Zehn Tage war eine Schüler-AG mit mehrheitlich muslimischen Jugendlichen in Polen unterwegs, um sich über die Vernichtung der Juden während der Nazizeit zu informieren und über das Leid, das der polnischen Bevölkerung in dieser Zeit angetan wurde. Am Ende wurden sie selbst beschimpft, bespuckt und bedroht.

Von Claudia van Laak | 26.06.2017
    Eine Frau mit Kopftuch steht an einer Straße
    Schülerinnen der Berliner "AG Erinnern", die als Muslime erkannt wurden, bekamen in Polen Hass zu spüren. (dpa / picture alliance)
    AG Erinnern – so heißt die Arbeitsgemeinschaft an der Theodor-Heuss-Gemeinschaftsschule in Berlin-Moabit. Seit zwei Jahren beschäftigen sich die Oberstufenschüler neben ihrem Unterricht mit der Verfolgung und Ermordung der europäischen Juden. Sie waren mit ihrer Lehrerin Sabeth Schmidthals in Israel, im Jahr danach auf den Spuren jüdischer Exilanten in Spanien und Frankreich unterwegs.
    "Also man kann sagen, dass es Schüler sind, die sehr aktiv sind, und gerade entgegen der normalen Meinung, Jugendliche interessieren sich nicht für das Thema, und muslimische sowieso nicht, kann ich genau das Gegenteil sagen, die Motivation ist hoch."
    Gerade ist der Bus mit den 20 Schülerinnen und Schülern – mehrheitlich Muslime – auf den Parkplatz neben der Schule eingebogen.

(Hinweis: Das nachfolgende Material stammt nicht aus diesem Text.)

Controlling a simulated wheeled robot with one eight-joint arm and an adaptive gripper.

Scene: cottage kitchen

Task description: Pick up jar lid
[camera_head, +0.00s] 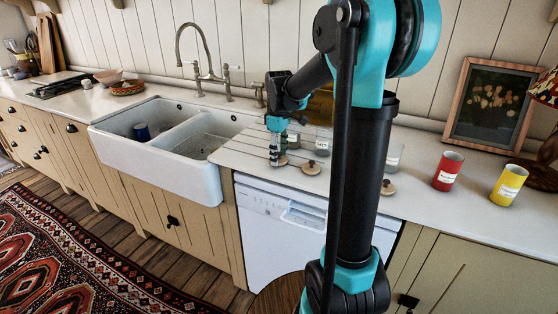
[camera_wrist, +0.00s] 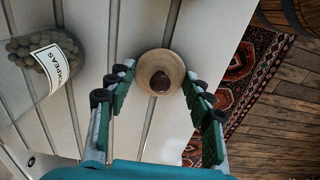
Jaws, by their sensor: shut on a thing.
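A round wooden jar lid (camera_wrist: 147,63) with a dark knob sits between the fingertips of my gripper (camera_wrist: 158,77) in the wrist view. The fingers are closed in on its two sides. In the head view my gripper (camera_head: 275,155) points down at the counter beside the sink, with a lid (camera_head: 283,160) at its tips. I cannot tell whether this lid rests on the counter or is slightly raised. Two more wooden lids lie on the counter, one in the middle (camera_head: 311,168) and one farther right (camera_head: 388,187), partly behind my arm.
A labelled glass jar (camera_wrist: 35,70) of round peas stands close to the left of my gripper. More jars (camera_head: 322,143) stand behind the lids. A red can (camera_head: 448,171) and a yellow can (camera_head: 508,185) are at the right. The white sink (camera_head: 160,165) lies left of my gripper.

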Sie kommen zurück aus Polen – haben dort die Vernichtungslager Treblinka und Majdanek besucht, waren in Warschau, Lublin und Lodz. Für die meisten war es der erste – und wohl auch der vorerst letzte Besuch in Polen:
    "Ich wurde auf der Straße einfach von einem Mann angespuckt, und dann ist der Mann weggerannt, und die Polizisten haben nicht geholfen."
    Die Polizisten haben gegrinst - und nicht geholfen
    "Wir haben auch ein Grinsen in den Gesichtern der Polizisten gesehen und ein Pole hat uns erklärt, dass uns die Polizisten nicht helfen wollten."
    Seydanur trägt ein Kopftuch, auf sie und die anderen drei Mädchen in der Gruppe, die ebenfalls Kopftuch tragen und so als Muslime kenntlich sind, entlud sich der Hass in erster Linie. Es blieb nicht bei einem Vorfall, erzählen Laethicia, Isra und Bukra, die von einem Sicherheitsdienst eines Kaufhauses verwiesen wurde, weil sie am Telefon mit ihrem Bruder auf Persisch sprach.
    "Und danach sind sie dann zu mir gekommen und haben gesagt, können Sie rausgehen, Sie stören unsere Mitmenschen. Und ich meinte dann, warum denn? Nur weil ich persisch spreche und eine Ausländerin bin? Ja."
    "Dann wurden wir, also ich und eine Freundin von mir, wurden auch direkt beschimpft."
    "Und dann kam einfach so eine Frau, hat dann gerufen, geht weg und hat über mich und meine Kamera ihr Trinken geschüttet, und hat gesagt, verschwindet."
    "Mit so etwas habe ich nicht gerechnet"
    "Das war echt schade, weil wir sind für die gekommen, um uns nach ihrer Geschichte zu erkundigen, mit so etwas habe ich nicht gerechnet."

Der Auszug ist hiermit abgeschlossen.